McIlroy, Koepka, Woods frustrated with slow play

Tiger says game was 'just off' after 4-over Round 1 (1:32)

Tiger Woods says his back was a bit stiff, but overall his game was just off as he shot a 4-over-par 75 in the first round of the Northern Trust. (1:32)

JERSEY CITY, N.J. -- Rory McIlroy wants to see players penalized with fewer warnings. Brooks Koepka wonders why golfers just can't be ready when it's their turn. And Tiger Woods shook his head, lamenting a problem he has seen going back to his earliest days in the game.

Slow play.

It has gotten a good bit more attention recently as Koepka, the No. 1-ranked player in the world, has become outspoken on the issue. His body language showed considerable annoyance when he played with J.B. Holmes during the final round of The Open last month.

McIlroy, also a fast player, suggested penalty-shot guidelines should be implemented sooner and more frequently. He added that a player should get a single warning and then, the next time he takes too long, a one-stroke penalty.

"I don't understand why we can't just implement that," McIlroy said at Liberty National, where he is playing in the Northern Trust, the first of three FedEx Cup playoff events. "We are not children that need to be told five or six times what to do. 'OK, you're on the clock. OK, I know if I play slowly here, I'm going to get penalized.' I think that's the way forward.

"I think the guys that are slow are the guys that get too many chances before they are penalized. So it should be a warning and then a shot. It should be you're put on the clock and that is your warning, and then if you get a bad time while on the clock, it's a shot. That will stamp it out right away."

The PGA Tour's current timing rules rarely result in stroke penalties. If a group is deemed "out of position," all players in that group are put on the clock and required to play shots in 40 seconds, longer if the first to play in the group.

At that point, the player still gets a warning if he has a bad time. It takes a second bad time for a one-shot penalty to kick in. Getting a warning results in fines that are not disclosed. Once the group is no longer deemed out of position, players are no longer timed.
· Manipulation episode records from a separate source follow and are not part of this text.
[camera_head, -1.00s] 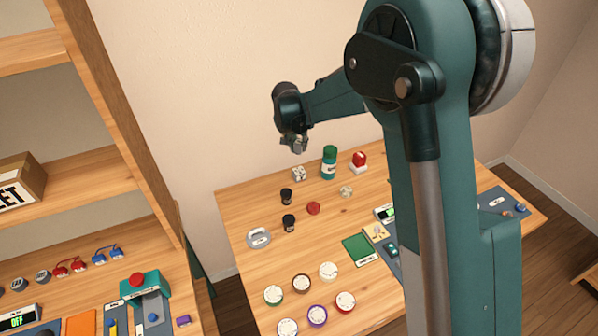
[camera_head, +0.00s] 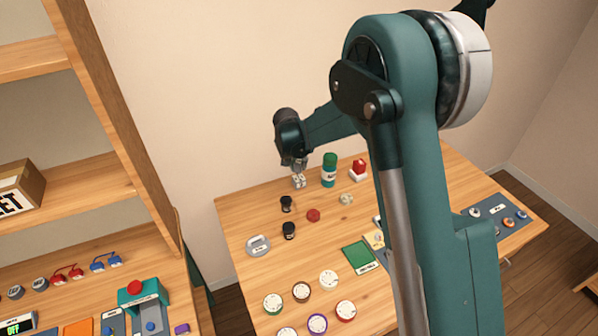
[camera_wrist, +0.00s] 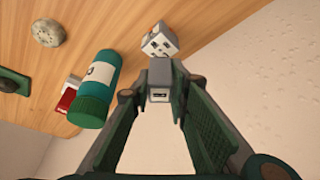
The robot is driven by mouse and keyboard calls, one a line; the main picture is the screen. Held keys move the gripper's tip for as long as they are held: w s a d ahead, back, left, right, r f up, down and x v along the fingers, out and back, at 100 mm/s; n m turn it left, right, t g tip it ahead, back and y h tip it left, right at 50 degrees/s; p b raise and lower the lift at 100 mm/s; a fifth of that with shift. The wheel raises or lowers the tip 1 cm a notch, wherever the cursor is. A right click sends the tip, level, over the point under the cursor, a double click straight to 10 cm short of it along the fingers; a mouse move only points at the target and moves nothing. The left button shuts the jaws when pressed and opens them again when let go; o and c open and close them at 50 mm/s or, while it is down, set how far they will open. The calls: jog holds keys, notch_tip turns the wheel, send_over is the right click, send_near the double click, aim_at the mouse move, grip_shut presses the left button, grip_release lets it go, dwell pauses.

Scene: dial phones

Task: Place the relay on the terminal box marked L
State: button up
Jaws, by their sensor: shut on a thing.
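My gripper (camera_wrist: 160,96) is shut on a small grey block with a pale label, which I take to be the relay (camera_wrist: 158,78). Just beyond it in the wrist view is a white box with dark marks (camera_wrist: 158,43), possibly a terminal box; I cannot read an L on it. In the head view my gripper (camera_head: 299,168) is at the back left of the table, close above the white box (camera_head: 298,182). I cannot tell whether the block touches the box. The held block is too small to make out in the head view.
A green bottle (camera_head: 329,170) stands just right of the white box, with a red and white object (camera_head: 358,169) beyond it. Several round dials (camera_head: 329,280) are at the front.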

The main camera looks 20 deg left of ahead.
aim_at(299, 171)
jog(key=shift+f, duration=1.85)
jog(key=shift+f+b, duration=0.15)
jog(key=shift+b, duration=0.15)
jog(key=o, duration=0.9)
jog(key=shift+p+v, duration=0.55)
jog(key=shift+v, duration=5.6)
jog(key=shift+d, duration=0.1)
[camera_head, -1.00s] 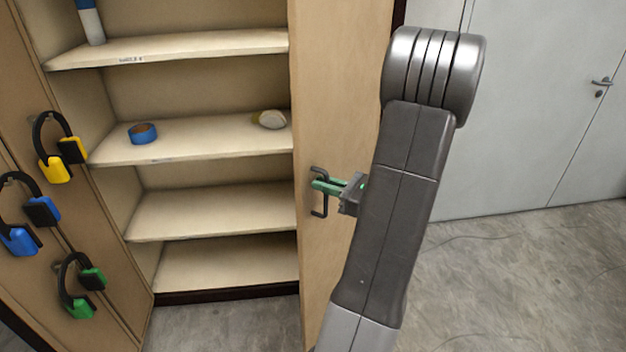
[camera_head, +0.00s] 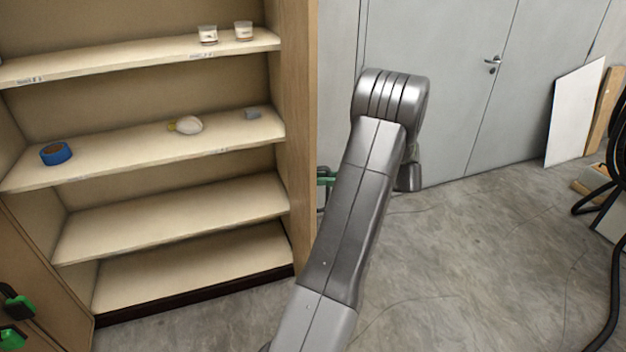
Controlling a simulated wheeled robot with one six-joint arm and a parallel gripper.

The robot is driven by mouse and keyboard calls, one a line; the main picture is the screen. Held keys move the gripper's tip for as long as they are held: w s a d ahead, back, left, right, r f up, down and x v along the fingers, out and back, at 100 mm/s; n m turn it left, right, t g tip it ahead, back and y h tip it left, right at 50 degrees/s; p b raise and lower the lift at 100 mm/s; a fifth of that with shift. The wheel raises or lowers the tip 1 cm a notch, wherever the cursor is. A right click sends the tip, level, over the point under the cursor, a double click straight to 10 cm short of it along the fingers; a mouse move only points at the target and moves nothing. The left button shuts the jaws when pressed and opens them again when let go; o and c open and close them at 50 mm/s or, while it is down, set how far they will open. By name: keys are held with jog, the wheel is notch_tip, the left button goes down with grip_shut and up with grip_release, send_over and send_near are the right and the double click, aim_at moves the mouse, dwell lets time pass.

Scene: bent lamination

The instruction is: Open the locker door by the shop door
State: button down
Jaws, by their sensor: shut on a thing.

"It's gotten out of hand," Koepka said. "It seems there are so many sports psychologists and everybody telling everybody that they can't hit until they are ready; you have to fully process everything. I take 15 seconds and go, and I've done all right. So I don't understand taking a minute and a half."

Koepka said he has tried to slow down to purposely get put on the clock.

"That doesn't seem to work because nobody will penalize anybody," he said. "And you know what, even if I take over 40 seconds, penalize me. I'll be the guinea pig. It doesn't matter. It needs to happen."

Woods seemed resigned to little happening. He said he knows of players who will purposely play slow when grouped with a slower player -- hoping to get put on the clock so the entire group is forced to speed up.

"What about the guys behind them and the logjam that creates," Woods said. "We've been fighting that for, God, ever since I grew up watching the game, guys were complaining about slow play. We can only go as fast as the group in front of us goes."